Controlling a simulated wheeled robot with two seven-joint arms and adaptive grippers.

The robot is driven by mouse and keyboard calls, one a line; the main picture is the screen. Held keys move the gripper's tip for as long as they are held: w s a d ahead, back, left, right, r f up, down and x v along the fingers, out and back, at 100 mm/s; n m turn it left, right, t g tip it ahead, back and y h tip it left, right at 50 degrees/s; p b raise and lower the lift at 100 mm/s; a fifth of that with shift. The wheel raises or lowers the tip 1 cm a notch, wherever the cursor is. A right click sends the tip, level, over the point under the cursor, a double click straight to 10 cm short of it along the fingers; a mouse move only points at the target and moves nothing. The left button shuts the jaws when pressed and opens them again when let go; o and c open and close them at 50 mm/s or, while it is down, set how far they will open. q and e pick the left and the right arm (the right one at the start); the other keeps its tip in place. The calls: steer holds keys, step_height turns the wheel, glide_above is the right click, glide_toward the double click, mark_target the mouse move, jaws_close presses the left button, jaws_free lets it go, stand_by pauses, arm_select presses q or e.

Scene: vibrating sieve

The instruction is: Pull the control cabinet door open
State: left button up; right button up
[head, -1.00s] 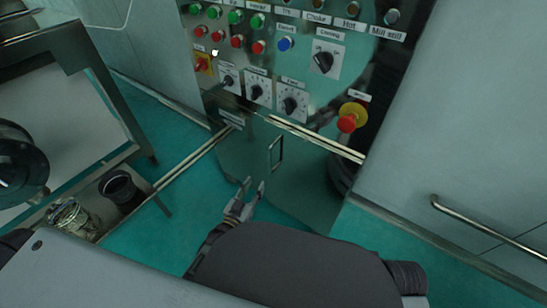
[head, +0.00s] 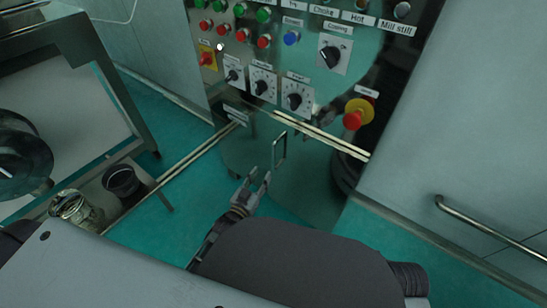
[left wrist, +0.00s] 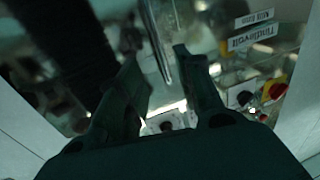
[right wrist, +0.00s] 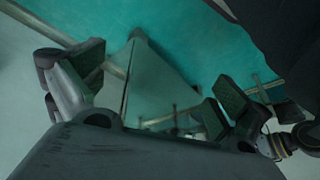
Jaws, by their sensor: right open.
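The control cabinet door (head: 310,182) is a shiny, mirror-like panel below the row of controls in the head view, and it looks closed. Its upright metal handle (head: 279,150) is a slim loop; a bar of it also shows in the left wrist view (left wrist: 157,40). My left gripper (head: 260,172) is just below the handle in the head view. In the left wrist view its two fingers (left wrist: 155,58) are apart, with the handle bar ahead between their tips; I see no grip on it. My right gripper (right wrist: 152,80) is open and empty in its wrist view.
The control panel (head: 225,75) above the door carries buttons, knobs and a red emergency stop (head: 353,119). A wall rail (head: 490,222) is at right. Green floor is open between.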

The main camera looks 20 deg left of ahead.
----------
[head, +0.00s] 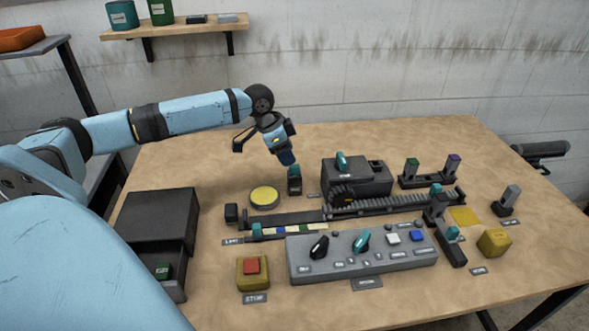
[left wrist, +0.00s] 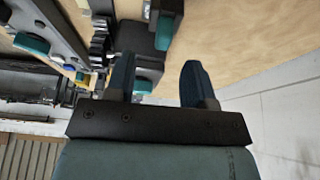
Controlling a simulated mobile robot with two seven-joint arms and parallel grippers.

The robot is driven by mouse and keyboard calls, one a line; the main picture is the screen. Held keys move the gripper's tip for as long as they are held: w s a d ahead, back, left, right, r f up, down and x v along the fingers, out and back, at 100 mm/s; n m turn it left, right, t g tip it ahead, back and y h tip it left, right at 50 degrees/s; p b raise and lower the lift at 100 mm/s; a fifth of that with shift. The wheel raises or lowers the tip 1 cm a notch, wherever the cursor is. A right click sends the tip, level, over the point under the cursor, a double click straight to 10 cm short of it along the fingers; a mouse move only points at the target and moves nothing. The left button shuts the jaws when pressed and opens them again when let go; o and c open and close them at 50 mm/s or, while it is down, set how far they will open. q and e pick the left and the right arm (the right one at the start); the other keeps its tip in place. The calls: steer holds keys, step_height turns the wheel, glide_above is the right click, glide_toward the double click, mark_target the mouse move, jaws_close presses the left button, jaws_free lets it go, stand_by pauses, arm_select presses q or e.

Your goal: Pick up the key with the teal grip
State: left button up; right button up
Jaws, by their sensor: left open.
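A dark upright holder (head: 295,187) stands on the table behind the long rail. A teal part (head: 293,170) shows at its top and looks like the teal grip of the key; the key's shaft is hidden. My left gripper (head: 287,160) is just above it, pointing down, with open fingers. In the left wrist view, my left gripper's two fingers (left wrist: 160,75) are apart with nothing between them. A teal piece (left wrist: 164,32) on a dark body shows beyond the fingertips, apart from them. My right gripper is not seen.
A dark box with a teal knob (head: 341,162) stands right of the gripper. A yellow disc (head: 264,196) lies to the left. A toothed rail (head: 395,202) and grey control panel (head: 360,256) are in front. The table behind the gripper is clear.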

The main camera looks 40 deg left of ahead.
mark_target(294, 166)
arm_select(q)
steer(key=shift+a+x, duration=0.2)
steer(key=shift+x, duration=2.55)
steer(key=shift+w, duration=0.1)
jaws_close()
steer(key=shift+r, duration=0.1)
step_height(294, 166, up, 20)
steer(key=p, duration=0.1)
----------
* **Your goal**: What is the number of lines that hold the string "seven"? Give it alone.

* **Answer to the task**: 2